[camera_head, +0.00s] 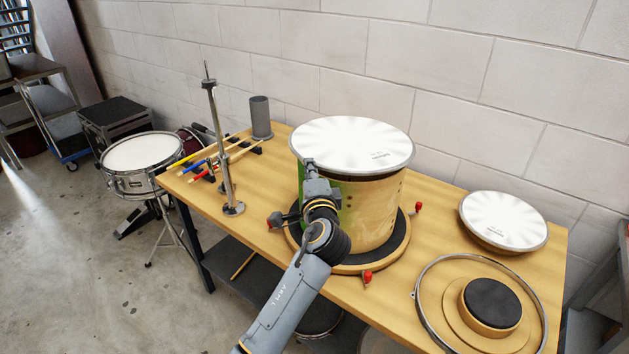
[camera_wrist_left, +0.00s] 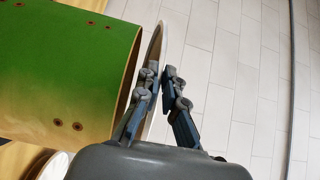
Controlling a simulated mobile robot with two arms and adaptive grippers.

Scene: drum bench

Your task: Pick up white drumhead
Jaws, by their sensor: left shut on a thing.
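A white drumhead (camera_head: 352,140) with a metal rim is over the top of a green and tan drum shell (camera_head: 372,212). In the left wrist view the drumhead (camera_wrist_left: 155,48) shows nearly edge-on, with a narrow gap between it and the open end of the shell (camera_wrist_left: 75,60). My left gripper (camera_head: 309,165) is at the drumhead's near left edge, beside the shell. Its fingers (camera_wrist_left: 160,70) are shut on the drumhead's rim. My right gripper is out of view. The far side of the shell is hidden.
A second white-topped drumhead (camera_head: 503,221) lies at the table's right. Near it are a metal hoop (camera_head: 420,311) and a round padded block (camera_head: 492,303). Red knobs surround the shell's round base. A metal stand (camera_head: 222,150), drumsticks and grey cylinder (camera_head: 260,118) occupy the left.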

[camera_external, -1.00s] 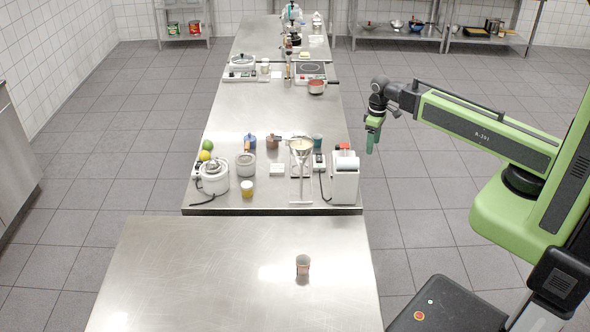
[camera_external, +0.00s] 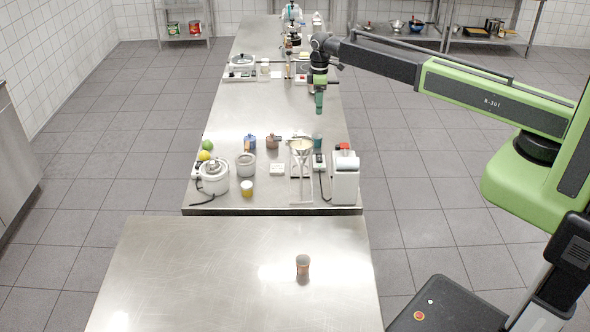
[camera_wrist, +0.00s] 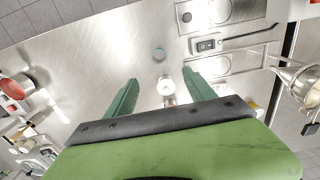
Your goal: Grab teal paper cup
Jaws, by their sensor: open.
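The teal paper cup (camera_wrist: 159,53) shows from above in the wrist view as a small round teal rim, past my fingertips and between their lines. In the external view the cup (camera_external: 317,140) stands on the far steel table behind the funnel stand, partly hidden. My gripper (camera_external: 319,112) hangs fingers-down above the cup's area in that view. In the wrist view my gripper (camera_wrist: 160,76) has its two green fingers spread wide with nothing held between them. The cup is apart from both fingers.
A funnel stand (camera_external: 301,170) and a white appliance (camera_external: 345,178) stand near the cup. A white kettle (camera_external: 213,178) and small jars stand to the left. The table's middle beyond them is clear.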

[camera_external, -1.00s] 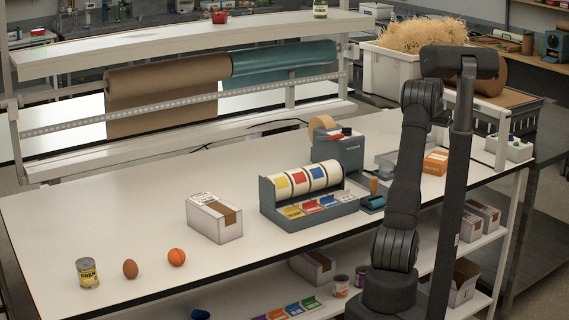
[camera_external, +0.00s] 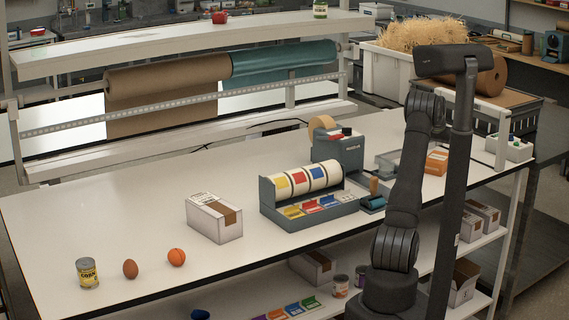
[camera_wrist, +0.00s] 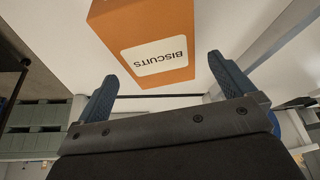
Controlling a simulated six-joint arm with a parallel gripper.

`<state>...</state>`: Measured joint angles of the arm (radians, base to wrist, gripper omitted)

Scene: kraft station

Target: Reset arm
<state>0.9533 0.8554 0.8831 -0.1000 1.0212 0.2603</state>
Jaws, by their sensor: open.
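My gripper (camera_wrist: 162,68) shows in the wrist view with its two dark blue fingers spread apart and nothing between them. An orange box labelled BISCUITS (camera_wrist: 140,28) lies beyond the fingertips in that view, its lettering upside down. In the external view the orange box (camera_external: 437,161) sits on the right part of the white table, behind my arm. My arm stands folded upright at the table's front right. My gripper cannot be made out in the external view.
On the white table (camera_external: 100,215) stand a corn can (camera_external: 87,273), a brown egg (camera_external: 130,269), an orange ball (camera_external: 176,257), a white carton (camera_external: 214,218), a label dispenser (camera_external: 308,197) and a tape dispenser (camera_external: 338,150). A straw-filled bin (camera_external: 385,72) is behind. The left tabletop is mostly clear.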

+---+

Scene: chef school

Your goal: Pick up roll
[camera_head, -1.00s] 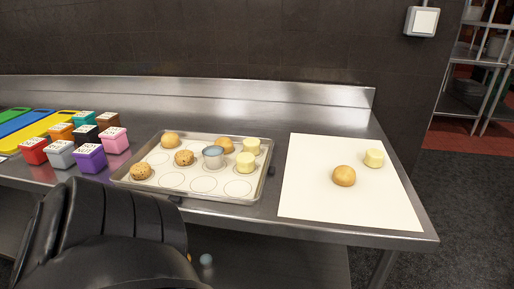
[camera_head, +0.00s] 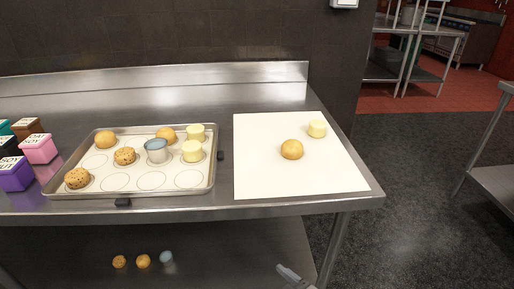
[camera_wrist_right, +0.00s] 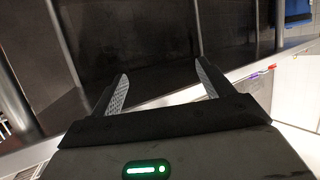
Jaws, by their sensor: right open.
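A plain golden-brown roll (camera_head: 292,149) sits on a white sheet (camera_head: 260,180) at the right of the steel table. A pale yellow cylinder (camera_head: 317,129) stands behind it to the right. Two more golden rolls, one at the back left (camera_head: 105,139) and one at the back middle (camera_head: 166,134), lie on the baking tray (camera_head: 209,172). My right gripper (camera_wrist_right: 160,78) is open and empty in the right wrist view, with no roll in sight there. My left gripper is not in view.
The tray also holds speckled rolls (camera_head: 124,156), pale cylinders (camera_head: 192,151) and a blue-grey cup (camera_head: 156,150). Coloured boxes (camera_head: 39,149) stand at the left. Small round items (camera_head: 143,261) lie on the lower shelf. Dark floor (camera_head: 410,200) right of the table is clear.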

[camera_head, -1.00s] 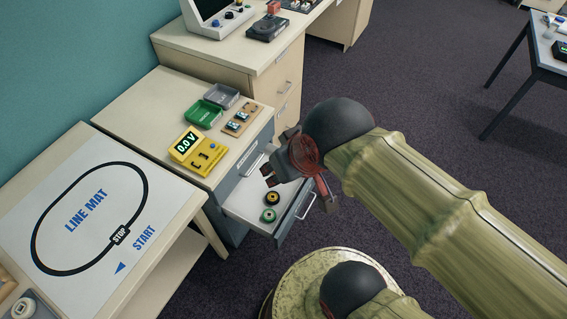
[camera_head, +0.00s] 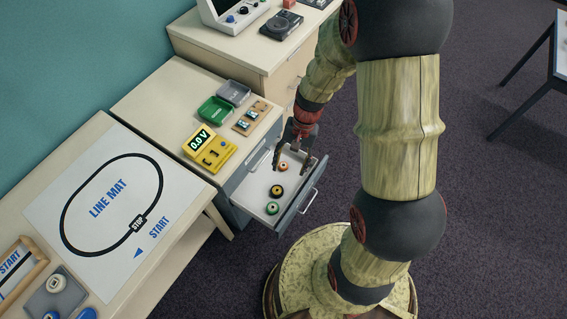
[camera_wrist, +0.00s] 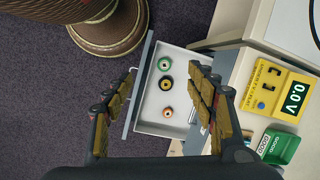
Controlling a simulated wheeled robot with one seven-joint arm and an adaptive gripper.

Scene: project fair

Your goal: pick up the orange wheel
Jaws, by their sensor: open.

+---+

Set task
Which lines hold the string "robot"? List them all.

Result below
Controlling a simulated mobile robot with two arms and adaptive grippers.
Controlling a simulated wheeled robot with one seven-joint arm and an adaptive gripper.

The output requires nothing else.